- Exercise description: Please set down all the lines beneath this one exactly, without the pictures.

-------- Data listing

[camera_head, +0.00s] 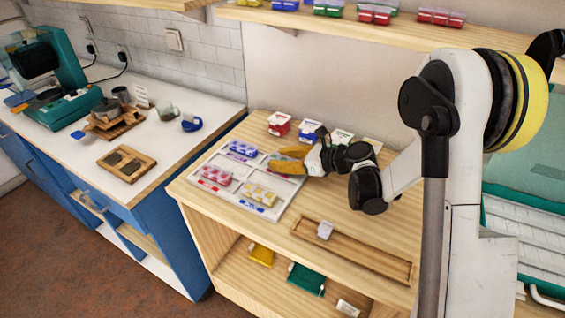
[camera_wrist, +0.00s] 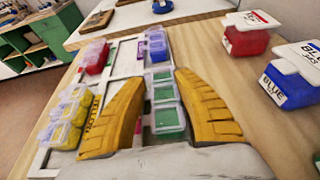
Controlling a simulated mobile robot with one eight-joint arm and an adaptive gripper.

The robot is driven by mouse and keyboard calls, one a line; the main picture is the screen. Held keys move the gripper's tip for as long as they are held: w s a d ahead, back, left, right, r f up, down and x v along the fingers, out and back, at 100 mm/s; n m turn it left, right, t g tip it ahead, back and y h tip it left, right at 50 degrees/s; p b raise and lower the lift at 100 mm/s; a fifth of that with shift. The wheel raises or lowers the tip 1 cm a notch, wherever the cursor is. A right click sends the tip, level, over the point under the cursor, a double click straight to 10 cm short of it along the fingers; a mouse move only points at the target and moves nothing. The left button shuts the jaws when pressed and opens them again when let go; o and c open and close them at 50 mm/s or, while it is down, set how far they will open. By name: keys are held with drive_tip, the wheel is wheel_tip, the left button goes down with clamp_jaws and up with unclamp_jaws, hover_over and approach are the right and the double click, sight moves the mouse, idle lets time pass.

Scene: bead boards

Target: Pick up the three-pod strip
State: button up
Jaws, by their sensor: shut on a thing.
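The three-pod strip (camera_wrist: 166,120), with clear lids and green contents, lies lengthwise between my fingers in the wrist view. My gripper (camera_wrist: 160,76) is shut on it, with one yellow finger along each side. In the head view my gripper (camera_head: 274,160) is at the right part of the white divided tray (camera_head: 276,209), and the strip cannot be made out there. I cannot tell whether the strip is clear of the tray. The tray also holds a blue strip (camera_head: 243,148), a red strip (camera_head: 217,175) and a yellow strip (camera_head: 259,194).
A red-labelled box (camera_head: 279,123) and a blue-labelled box (camera_head: 309,130) stand behind the tray, with others partly hidden by my arm. A long wooden tray (camera_head: 375,260) with a small white piece (camera_head: 324,230) lies in front. A shelf (camera_head: 400,25) with strips hangs above.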

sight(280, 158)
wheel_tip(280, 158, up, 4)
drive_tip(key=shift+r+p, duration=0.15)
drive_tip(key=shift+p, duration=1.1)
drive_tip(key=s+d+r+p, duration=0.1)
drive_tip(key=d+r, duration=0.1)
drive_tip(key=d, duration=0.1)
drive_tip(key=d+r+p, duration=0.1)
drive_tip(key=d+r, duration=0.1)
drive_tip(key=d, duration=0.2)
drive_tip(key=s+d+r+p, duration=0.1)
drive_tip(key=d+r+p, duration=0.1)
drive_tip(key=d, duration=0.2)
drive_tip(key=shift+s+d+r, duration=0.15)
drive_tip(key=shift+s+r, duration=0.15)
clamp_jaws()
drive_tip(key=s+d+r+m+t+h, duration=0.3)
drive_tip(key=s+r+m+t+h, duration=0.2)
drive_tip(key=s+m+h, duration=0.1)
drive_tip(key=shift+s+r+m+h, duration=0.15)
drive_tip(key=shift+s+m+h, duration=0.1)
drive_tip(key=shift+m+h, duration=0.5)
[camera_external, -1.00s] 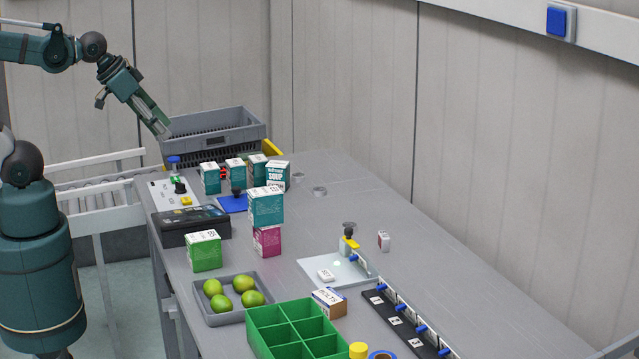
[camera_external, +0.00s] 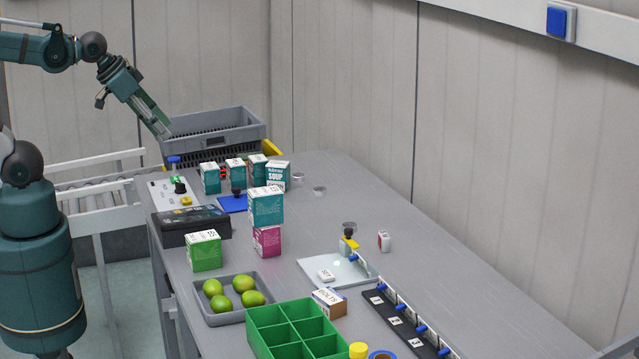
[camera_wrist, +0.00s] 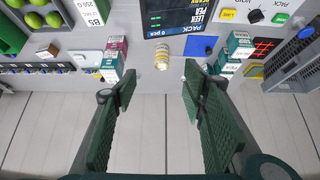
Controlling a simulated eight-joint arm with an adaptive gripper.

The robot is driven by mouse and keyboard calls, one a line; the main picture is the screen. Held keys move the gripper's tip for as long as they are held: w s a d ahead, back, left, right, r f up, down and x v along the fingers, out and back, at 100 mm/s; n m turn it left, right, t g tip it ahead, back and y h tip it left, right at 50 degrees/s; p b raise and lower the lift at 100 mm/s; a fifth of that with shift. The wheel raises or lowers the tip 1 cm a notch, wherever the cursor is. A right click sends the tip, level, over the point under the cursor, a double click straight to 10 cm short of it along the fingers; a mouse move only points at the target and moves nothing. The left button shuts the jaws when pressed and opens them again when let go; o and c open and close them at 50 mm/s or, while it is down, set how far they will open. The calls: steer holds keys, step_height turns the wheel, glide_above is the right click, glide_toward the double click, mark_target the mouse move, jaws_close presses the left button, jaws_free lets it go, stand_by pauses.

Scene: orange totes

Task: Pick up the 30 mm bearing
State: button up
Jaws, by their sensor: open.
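Several small silver rings that look like bearings lie on the grey table in the external view. My gripper (camera_external: 164,133) is high at the left, in front of the grey crate and away from the rings. In the wrist view my gripper (camera_wrist: 158,75) has its fingers wide apart with nothing between them.
A grey crate (camera_external: 213,121) stands at the far end. Teal boxes (camera_external: 236,171), a stacked teal box (camera_external: 266,207) and a black display unit (camera_external: 192,227) stand left of the rings. A green divided bin (camera_external: 254,313) is in front. The table's right side is mostly clear.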

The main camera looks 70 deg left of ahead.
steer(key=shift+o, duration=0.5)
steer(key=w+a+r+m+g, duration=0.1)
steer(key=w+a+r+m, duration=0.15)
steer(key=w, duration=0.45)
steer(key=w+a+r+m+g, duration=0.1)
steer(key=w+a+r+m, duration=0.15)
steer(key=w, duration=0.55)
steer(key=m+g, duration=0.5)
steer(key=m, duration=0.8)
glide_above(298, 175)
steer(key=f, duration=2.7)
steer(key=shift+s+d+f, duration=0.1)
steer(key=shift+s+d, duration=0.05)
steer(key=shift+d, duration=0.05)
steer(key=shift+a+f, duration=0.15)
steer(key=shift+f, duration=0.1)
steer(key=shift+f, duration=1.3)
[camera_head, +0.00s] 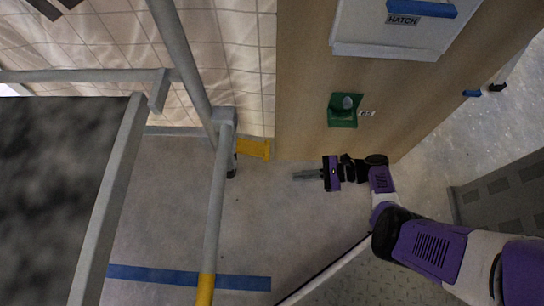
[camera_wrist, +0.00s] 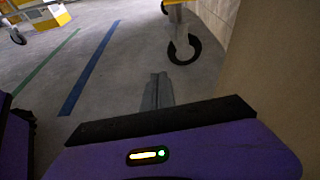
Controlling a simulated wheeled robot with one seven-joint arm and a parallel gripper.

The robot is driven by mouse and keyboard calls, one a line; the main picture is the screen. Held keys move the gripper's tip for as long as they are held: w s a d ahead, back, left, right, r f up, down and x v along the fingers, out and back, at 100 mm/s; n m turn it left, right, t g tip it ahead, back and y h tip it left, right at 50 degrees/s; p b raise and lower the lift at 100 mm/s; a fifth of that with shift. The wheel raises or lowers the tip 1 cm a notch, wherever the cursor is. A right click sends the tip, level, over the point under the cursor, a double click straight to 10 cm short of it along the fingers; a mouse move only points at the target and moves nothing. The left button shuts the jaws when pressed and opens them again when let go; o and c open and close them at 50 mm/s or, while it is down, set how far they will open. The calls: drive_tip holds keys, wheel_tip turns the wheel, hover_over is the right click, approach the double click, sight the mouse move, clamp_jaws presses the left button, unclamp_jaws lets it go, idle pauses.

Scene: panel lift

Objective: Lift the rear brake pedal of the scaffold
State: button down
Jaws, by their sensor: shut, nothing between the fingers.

----------------

- Worked solution:
[camera_head, +0.00s] 
[camera_wrist, +0.00s] 
Controlling a simulated mobile robot with one eight-joint arm and an adaptive gripper.

The robot is driven by mouse and keyboard calls, one a line; the main picture is the screen. Held keys move the gripper's tip for as long as they are held: w s a d ahead, back, left, right, r f up, down and x v along the fingers, out and back, at 100 mm/s; n m turn it left, right, t g tip it ahead, back and y h tip it left, right at 50 degrees/s; p b raise and lower the lift at 100 mm/s; a fifth of that with shift. The wheel raises or lowers the tip 1 cm a notch, wherever the cursor is. A right click sends the tip, level, over the point under the cursor, a double click straight to 10 cm short of it along the fingers; a mouse move only points at the target and moves nothing. The left button shuts the jaws when pressed and opens them again when let go; o and c open and close them at 50 mm/s or, while it is down, set how far they will open. By name: keys are held with drive_tip, the wheel is wheel_tip, the left button goes down with clamp_jaws and up with unclamp_jaws, hover_over and approach are the right and the double click, sight moves the mouse, idle lets time pass.

Scene: bead boards

Target: Pick up the three-pod strip
State: button up
Jaws, by their sensor: shut on a thing.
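The three-pod strip (camera_wrist: 166,120), with clear lids and green contents, lies lengthwise between my fingers in the wrist view. My gripper (camera_wrist: 160,76) is shut on it, with one yellow finger along each side. In the head view my gripper (camera_head: 274,160) is at the right part of the white divided tray (camera_head: 276,209), and the strip cannot be made out there. I cannot tell whether the strip is clear of the tray. The tray also holds a blue strip (camera_head: 243,148), a red strip (camera_head: 217,175) and a yellow strip (camera_head: 259,194).
A red-labelled box (camera_head: 279,123) and a blue-labelled box (camera_head: 309,130) stand behind the tray, with others partly hidden by my arm. A long wooden tray (camera_head: 375,260) with a small white piece (camera_head: 324,230) lies in front. A shelf (camera_head: 400,25) with strips hangs above.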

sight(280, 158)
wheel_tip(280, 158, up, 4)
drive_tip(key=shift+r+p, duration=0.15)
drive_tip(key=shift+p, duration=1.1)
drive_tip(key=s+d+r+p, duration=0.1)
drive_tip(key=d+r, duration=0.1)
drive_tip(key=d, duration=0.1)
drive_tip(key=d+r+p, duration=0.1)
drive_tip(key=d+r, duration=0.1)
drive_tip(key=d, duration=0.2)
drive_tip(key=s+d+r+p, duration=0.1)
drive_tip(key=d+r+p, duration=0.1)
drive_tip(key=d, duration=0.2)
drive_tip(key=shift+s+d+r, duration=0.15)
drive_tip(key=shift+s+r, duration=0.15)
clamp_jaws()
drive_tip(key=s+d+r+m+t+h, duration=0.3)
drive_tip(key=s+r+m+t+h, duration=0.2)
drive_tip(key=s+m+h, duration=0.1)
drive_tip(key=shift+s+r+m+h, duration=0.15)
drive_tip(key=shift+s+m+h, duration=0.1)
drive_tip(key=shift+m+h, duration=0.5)
[camera_external, -1.00s] 
[camera_external, +0.00s] 
[camera_wrist, +0.00s] 
Controlling a simulated eight-joint arm with an adaptive gripper.

The robot is driven by mouse and keyboard calls, one a line; the main picture is the screen. Held keys move the gripper's tip for as long as they are held: w s a d ahead, back, left, right, r f up, down and x v along the fingers, out and back, at 100 mm/s; n m turn it left, right, t g tip it ahead, back and y h tip it left, right at 50 degrees/s; p b raise and lower the lift at 100 mm/s; a fifth of that with shift. The wheel raises or lowers the tip 1 cm a notch, wherever the cursor is. A right click sends the tip, level, over the point under the cursor, a double click straight to 10 cm short of it along the fingers; a mouse move only points at the target and moves nothing. The left button shuts the jaws when pressed and opens them again when let go; o and c open and close them at 50 mm/s or, while it is down, set how far they will open. The calls: steer holds keys, step_height turns the wheel, glide_above is the right click, glide_toward the double click, mark_target the mouse move, jaws_close presses the left button, jaws_free lets it go, stand_by pauses.

Scene: orange totes

Task: Pick up the 30 mm bearing
State: button up
Jaws, by their sensor: open.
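Several small silver rings that look like bearings lie on the grey table in the external view. My gripper (camera_external: 164,133) is high at the left, in front of the grey crate and away from the rings. In the wrist view my gripper (camera_wrist: 158,75) has its fingers wide apart with nothing between them.
A grey crate (camera_external: 213,121) stands at the far end. Teal boxes (camera_external: 236,171), a stacked teal box (camera_external: 266,207) and a black display unit (camera_external: 192,227) stand left of the rings. A green divided bin (camera_external: 254,313) is in front. The table's right side is mostly clear.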

The main camera looks 70 deg left of ahead.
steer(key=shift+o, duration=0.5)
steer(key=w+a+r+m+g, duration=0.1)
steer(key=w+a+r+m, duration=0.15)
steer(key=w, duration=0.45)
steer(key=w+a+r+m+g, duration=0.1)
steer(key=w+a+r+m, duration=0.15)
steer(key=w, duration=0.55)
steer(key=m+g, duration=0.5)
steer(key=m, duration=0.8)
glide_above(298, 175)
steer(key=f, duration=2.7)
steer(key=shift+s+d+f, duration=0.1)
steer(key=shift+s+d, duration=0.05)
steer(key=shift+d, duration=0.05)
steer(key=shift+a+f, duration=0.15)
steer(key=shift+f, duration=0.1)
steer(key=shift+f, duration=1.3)
[camera_head, +0.00s] 
[camera_wrist, +0.00s] 
Controlling a simulated wheeled robot with one seven-joint arm and a parallel gripper.

The robot is driven by mouse and keyboard calls, one a line; the main picture is the screen. Held keys move the gripper's tip for as long as they are held: w s a d ahead, back, left, right, r f up, down and x v along the fingers, out and back, at 100 mm/s; n m turn it left, right, t g tip it ahead, back and y h tip it left, right at 50 degrees/s; p b raise and lower the lift at 100 mm/s; a fifth of that with shift. The wheel raises or lowers the tip 1 cm a notch, wherever the cursor is. A right click sends the tip, level, over the point under the cursor, a double click straight to 10 cm short of it along the fingers; a mouse move only points at the target and moves nothing. The left button shuts the jaws when pressed and opens them again when let go; o and c open and close them at 50 mm/s or, while it is down, set how far they will open. The calls: drive_tip holds keys, wheel_tip turns the wheel, hover_over is the right click, approach the double click, sight the mouse move, clamp_jaws presses the left button, unclamp_jaws lets it go, idle pauses.

Scene: panel lift

Objective: Lift the rear brake pedal of the scaffold
State: button down
Jaws, by their sensor: shut, nothing between the fingers.

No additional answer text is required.